Periodic Reporting for period 2 - trans4num (Transformation for sustainable nutrient supply and management)
Reporting period: 2024-06-01 to 2025-11-30
Key achievements include:
• Consolidation of the project’s conceptual and methodological framework for NBS transformation pathways (WP1), supported by updated guidance for stakeholder engagement and interdisciplinary integration.
• Continuation and expansion of long-term NBS field experiments across four European sites and multiple Chinese regions, generating harmonised evidence on soil health, nutrient cycling, productivity, and emissions (WP2).
• Development and pilot testing of a decision-support tool (DST) for nutrient management, informed by stakeholder feedback and tested in real-world contexts (WP3).
• Advancement of modelling frameworks, including pilot agent-based and food-system models, enabling exploration of adoption dynamics, trade-offs, and transition pathways across scales (WP4).
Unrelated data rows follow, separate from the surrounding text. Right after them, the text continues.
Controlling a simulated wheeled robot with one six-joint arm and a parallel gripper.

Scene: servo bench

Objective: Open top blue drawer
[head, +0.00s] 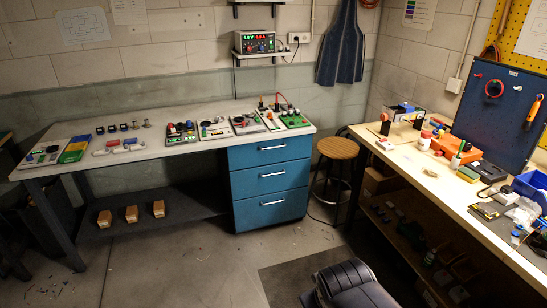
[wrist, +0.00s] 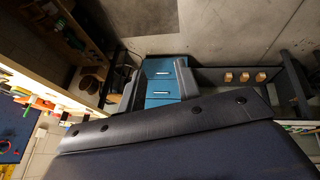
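The blue drawer cabinet (head: 232,190) stands under the right end of the far bench. Its top blue drawer (head: 255,153) is closed, with a pale horizontal bar handle (head: 272,147) across its front. The middle drawer (head: 290,181) and bottom drawer (head: 290,209) below are also closed. In the wrist view, which looks upside down, blue drawer fronts (wrist: 158,68) show beyond a large dark body that hides part of the cabinet. The dark padded shape at the bottom of the head view seems to be part of my arm.
A round wooden stool (head: 338,149) stands just right of the cabinet. A cluttered workbench (head: 425,172) runs along the right side. Wooden blocks (head: 131,214) sit on the low shelf at left. The floor (head: 190,262) before the cabinet is clear.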

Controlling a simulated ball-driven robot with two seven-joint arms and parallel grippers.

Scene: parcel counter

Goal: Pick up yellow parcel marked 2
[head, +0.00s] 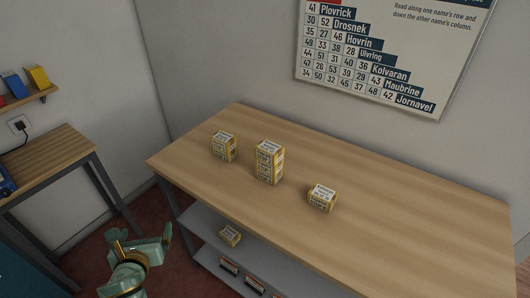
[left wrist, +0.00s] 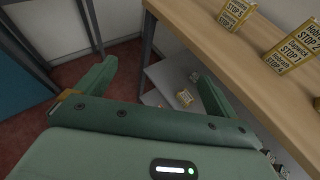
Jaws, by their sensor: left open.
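Several yellow parcels with white printed labels stand on the wooden counter (head: 400,210). In the head view there is a tall stack (head: 269,165), a shorter group (head: 223,148) to its left and a low parcel (head: 322,199) to its right. In the left wrist view, a partly cut-off parcel (left wrist: 309,38) at the right edge appears to read STOP 2. The labels in the head view are too small to read. My left gripper (head: 142,243) is open and empty, in front of the counter's left end and apart from the parcels. My right gripper is out of view.
A grey lower shelf (head: 205,232) under the counter holds another yellow parcel (head: 229,236) and some dark-fronted boxes (head: 229,266). A side table (head: 40,165) stands at the left. A wall chart (head: 385,60) hangs behind. The counter's right part is clear.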

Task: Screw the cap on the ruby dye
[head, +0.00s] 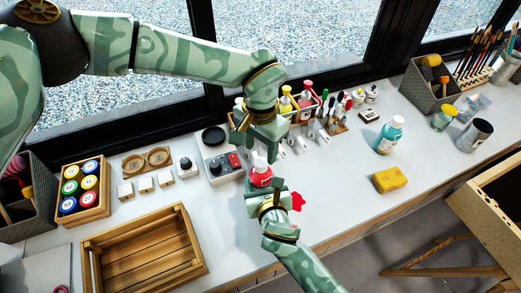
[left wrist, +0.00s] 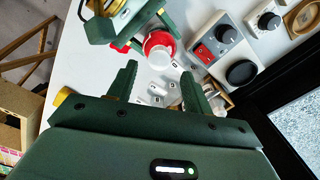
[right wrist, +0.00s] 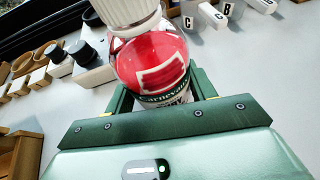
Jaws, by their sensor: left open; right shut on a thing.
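The ruby dye is a red bottle (head: 260,177) with a white ribbed cap (right wrist: 122,12) at its top. My right gripper (head: 268,197) is shut around the bottle's lower body, above the table, and hides part of it. In the right wrist view the bottle (right wrist: 152,65) shows its label and stands between the fingers. The cap sits at the neck; how tightly it is seated cannot be seen. My left gripper (head: 258,146) is open just above the bottle and points down. In the left wrist view the cap (left wrist: 158,56) lies just beyond the empty fingers.
A grey device with a red switch (head: 233,160) stands behind the bottle to the left. An empty wooden crate (head: 145,255) is at the front left. A yellow sponge (head: 390,180) and a teal bottle (head: 390,134) are at the right. Small red object (head: 297,201) shows beside the right gripper.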

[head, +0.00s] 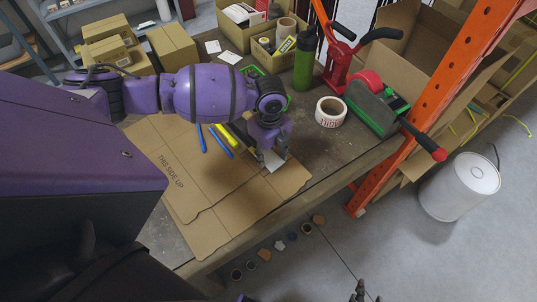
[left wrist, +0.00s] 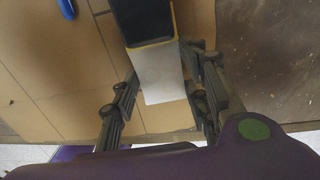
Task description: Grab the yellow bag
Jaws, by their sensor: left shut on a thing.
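My left gripper (head: 268,158) is low over the cardboard on the bench. In the left wrist view, its two fingers (left wrist: 165,98) are on either side of a packet with a dark face, yellow edging and a white end (left wrist: 158,72); it is shut on this packet. In the head view, a yellow strip (head: 230,132) shows beside my wrist, and a white patch (head: 273,160) shows at the fingers. My arm hides much of this area, and I cannot tell whether the packet touches the cardboard. A dark tip, seemingly my right gripper (head: 365,292), shows at the bottom edge.
Blue markers (head: 202,138) lie on the flat cardboard (head: 200,190) beside my gripper. A tape roll (head: 330,112), a green bottle (head: 304,58) and a red-handled tape dispenser (head: 375,108) stand to the right. An orange rack post (head: 440,85) rises beyond the bench edge.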

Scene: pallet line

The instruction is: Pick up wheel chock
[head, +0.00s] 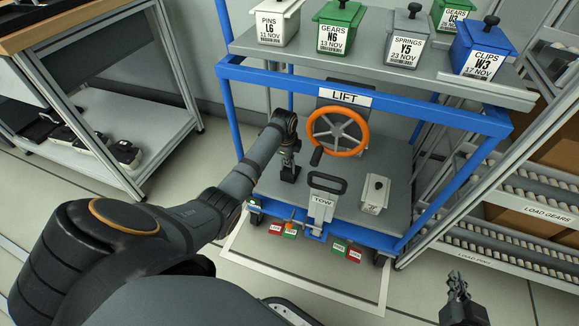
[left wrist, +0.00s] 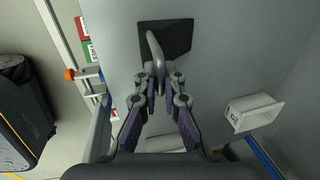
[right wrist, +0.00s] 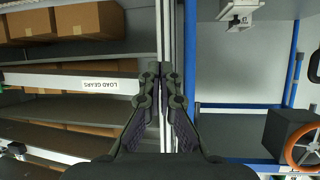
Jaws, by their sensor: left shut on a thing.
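The wheel chock is a dark block with a grey loop handle. In the head view the chock (head: 290,174) is on or just above the lower deck of the blue cart, left of the tow handle; I cannot tell if it touches the deck. In the left wrist view the chock (left wrist: 178,42) is just beyond the fingertips. My left gripper (head: 290,153) is above it, and in its wrist view its fingers (left wrist: 161,78) are shut on the loop handle. My right gripper (head: 457,281) is away at the lower right; its fingertips (right wrist: 162,72) are together and empty.
The blue cart (head: 355,83) has an orange handwheel (head: 338,132), a tow handle (head: 323,200) and a small white box (head: 375,195) near the chock. Lidded bins, including a green one (head: 338,28), stand on the shelf above. Roller racks (head: 530,195) are at the right.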

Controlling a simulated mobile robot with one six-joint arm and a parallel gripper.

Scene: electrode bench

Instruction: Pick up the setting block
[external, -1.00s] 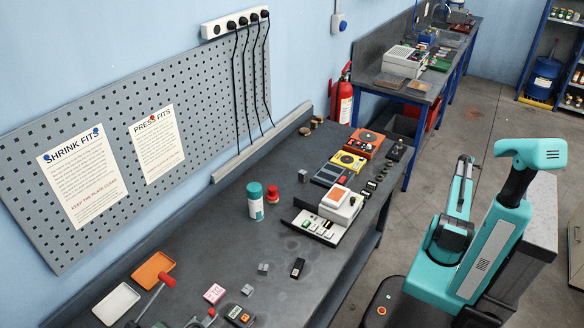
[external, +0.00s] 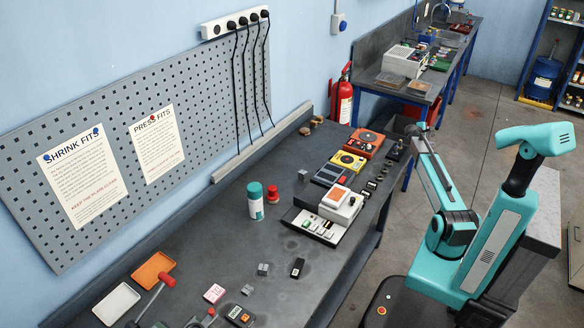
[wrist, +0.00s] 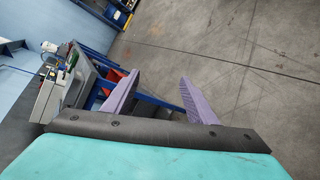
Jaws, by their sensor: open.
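Several small blocks lie on the dark bench in the external view: a grey block (external: 303,175) near the back, two small grey blocks (external: 263,269) (external: 247,290) nearer the front, and a black block (external: 297,267) beside them. I cannot tell which of these is the setting block. My gripper (wrist: 158,88) is open and empty in the wrist view, its purple fingers apart over the floor and a blue bench frame. In the external view the arm's far end is small and partly hidden, off the bench's right side. No small block shows in the wrist view.
A white-and-orange device (external: 341,205), a yellow unit (external: 348,161) and a red-orange unit (external: 366,143) line the bench's right side. A teal-capped canister (external: 256,202) stands mid-bench. Orange (external: 153,270) and white (external: 116,304) trays lie at front left.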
• Strengthened communication, dissemination, and stakeholder engagement, including policy briefs, practice abstracts, hackathons, and international events, enhancing uptake and visibility of project results (WP5).
• Effective project coordination and data governance, ensuring timely delivery, compliance with open science requirements, and smooth Europe-China collaboration (WP6).
RP2 marks a clear transition from exploratory work to integration, positioning the project for synthesis and impact delivery in the final reporting period.
• Integration of biophysical, socio-economic, and behavioural perspectives to analyse NBS not only in terms of environmental performance, but also adoption dynamics, governance conditions, and equity implications.
• Empirical evidence from long-term experiments across Europe and China, enabling cross-regional comparison of NBS performance under contrasting agro-ecological, institutional, and socio-economic conditions.
• Setting up agent-based and food-system modelling to explore scaling pathways, policy scenarios, and feedbacks across farm, regional, and food-system levels.
• Development of a decision-support tool, bridging scientific knowledge and on-farm decision-making while explicitly addressing uncertainty, trade-offs, and context dependency.
These results extend existing NBS research by demonstrating how sustainable nutrient management can be operationalised as a socio-ecological transition, rather than a set of isolated technical fixes.